Australian Dollar Slips as China Holds Back on Major Stimulus Measures
The Australian Dollar (AUD) extended its decline on Tuesday, pressured by comments from the National Development and Reform Commission (NDRC) of China. During a press conference, China’s state planner acknowledged that the country’s economy is facing increasingly complex internal and external challenges. The lack of additional major stimulus from Chinese officials disappointed traders. Furthermore, the broader risk-off sentiment, fueled by escalating geopolitical tensions in the Middle East, contributed to selling pressure on risk-sensitive assets like the AUD.
Despite the downward movement, the Australian Dollar’s losses could be limited due to the Reserve Bank of Australia’s (RBA) hawkish stance, as reflected in the September Meeting Minutes. Investors now await remarks from Federal Reserve officials later on Tuesday, looking for guidance ahead of the Federal Open Market Committee (FOMC) Minutes. The focus will shift to the release of the US Consumer Price Index (CPI) for September, due on Thursday, for further clues on the US economic outlook.
Daily Market Movers: Australian Dollar Loses Ground After China’s NDRC Conference
The RBA’s September Meeting Minutes, released on Tuesday, revealed discussions among board members on possible future rate adjustments. The minutes emphasized that policy would need to remain restrictive until inflation is consistently moving toward the target range. RBA Deputy Governor Andrew Hauser stated that lowering inflation remains a priority, and the task is not yet complete.
Meanwhile, in the US, St. Louis Fed President Alberto Musalem expressed support for additional interest rate cuts, noting that economic performance will shape monetary policy. Similarly, Minneapolis Fed President Neel Kashkari backed a 50-basis-point rate cut, highlighting that the risks have shifted from high inflation toward higher unemployment. According to the CME FedWatch Tool, the probability of a 25-basis-point Fed rate cut in November has surged to 85%, up from 31.1% last week.
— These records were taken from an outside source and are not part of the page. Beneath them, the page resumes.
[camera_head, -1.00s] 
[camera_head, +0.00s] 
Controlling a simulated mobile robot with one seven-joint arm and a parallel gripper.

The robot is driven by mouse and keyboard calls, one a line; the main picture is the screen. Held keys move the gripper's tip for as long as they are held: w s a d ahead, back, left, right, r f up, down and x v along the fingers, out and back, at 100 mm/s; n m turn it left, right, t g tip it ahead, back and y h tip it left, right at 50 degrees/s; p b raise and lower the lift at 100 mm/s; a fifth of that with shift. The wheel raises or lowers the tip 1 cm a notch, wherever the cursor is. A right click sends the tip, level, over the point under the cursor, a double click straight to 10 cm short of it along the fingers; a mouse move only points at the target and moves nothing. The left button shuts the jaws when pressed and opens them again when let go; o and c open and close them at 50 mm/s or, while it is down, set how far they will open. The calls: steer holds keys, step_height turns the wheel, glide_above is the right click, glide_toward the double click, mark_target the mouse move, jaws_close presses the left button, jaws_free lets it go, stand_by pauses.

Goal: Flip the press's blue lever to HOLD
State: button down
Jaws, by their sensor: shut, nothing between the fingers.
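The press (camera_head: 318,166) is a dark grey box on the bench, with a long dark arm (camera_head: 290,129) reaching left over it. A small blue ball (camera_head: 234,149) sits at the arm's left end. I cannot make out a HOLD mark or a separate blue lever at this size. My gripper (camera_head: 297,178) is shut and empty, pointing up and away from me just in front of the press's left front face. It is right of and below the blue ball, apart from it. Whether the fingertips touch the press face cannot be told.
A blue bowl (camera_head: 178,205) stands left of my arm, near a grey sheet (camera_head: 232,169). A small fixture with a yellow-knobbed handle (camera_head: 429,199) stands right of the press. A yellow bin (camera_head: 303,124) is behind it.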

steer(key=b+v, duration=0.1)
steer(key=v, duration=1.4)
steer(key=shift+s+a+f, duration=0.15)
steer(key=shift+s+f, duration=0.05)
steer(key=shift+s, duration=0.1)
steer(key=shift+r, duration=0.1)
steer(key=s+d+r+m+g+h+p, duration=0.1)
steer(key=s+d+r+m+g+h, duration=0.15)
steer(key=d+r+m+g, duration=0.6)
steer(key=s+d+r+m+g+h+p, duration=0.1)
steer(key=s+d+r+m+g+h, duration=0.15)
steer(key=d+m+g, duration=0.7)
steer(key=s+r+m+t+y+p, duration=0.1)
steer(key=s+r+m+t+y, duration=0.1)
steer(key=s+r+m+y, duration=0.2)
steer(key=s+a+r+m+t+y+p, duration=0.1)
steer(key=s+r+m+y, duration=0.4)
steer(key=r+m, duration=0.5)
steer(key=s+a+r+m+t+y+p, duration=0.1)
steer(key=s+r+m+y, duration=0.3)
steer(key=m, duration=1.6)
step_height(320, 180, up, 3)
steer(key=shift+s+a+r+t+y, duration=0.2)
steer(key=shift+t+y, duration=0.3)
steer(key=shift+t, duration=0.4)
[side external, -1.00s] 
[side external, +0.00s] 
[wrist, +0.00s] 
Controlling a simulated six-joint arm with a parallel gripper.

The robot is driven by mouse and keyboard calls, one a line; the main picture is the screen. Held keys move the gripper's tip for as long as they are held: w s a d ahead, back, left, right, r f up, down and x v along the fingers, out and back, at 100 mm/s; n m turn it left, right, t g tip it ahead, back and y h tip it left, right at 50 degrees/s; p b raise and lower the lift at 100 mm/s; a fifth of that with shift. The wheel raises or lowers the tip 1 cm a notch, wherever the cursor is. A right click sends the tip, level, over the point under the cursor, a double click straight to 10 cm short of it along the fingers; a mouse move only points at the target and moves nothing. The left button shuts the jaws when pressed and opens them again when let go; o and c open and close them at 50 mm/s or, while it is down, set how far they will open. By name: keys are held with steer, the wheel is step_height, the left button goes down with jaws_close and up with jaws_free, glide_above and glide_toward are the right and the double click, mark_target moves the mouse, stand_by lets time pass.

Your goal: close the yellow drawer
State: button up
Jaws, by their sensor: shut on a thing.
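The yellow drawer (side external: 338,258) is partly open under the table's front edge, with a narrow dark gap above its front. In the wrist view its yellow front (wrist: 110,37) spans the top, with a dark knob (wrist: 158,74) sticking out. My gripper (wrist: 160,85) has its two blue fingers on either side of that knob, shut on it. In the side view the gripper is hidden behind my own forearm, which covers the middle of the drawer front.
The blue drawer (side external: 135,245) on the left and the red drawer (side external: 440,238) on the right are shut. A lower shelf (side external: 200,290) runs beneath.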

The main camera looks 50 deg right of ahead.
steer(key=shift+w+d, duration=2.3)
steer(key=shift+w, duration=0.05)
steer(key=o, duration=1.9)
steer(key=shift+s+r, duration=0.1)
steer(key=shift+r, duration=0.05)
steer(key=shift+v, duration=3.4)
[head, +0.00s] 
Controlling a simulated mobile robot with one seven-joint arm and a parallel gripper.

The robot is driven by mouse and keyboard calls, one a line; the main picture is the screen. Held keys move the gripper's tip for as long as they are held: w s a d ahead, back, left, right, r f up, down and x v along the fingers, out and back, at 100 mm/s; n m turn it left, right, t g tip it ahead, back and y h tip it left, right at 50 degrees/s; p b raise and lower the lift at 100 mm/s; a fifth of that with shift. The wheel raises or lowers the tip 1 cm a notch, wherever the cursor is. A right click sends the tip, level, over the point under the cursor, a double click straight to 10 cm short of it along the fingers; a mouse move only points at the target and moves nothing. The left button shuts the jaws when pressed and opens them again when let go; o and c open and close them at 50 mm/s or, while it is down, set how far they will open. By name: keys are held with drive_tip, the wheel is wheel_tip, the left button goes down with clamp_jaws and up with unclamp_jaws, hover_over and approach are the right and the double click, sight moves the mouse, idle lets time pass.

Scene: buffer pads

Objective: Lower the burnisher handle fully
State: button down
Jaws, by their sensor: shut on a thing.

Technical Analysis: AUD/USD Remains Bullish in the Long Term
Despite recent setbacks, the AUD/USD pair is attempting a rebound. On the daily chart, the pair remains within the lower boundary of its ascending trend channel, maintaining a bullish bias as it stays supported above the 100-day Exponential Moving Average (EMA). However, the 14-day Relative Strength Index (RSI) is below the midline at 47.0, suggesting potential for further consolidation or downside movement.
Initial support for the AUD/USD pair lies at 0.6735, the lower limit of the trend channel. A break below this level could trigger bearish momentum, pushing the pair toward the psychological level of 0.6700, with further downside potential at 0.6622, the low of September 11.
On the upside, resistance is first seen at 0.6823, the high from August 29. If the pair extends its gains, it could target 0.6942, the high from September 30. A decisive break above this level could attract more buyers, lifting AUD/USD toward the upper boundary of the trend channel at 0.6980.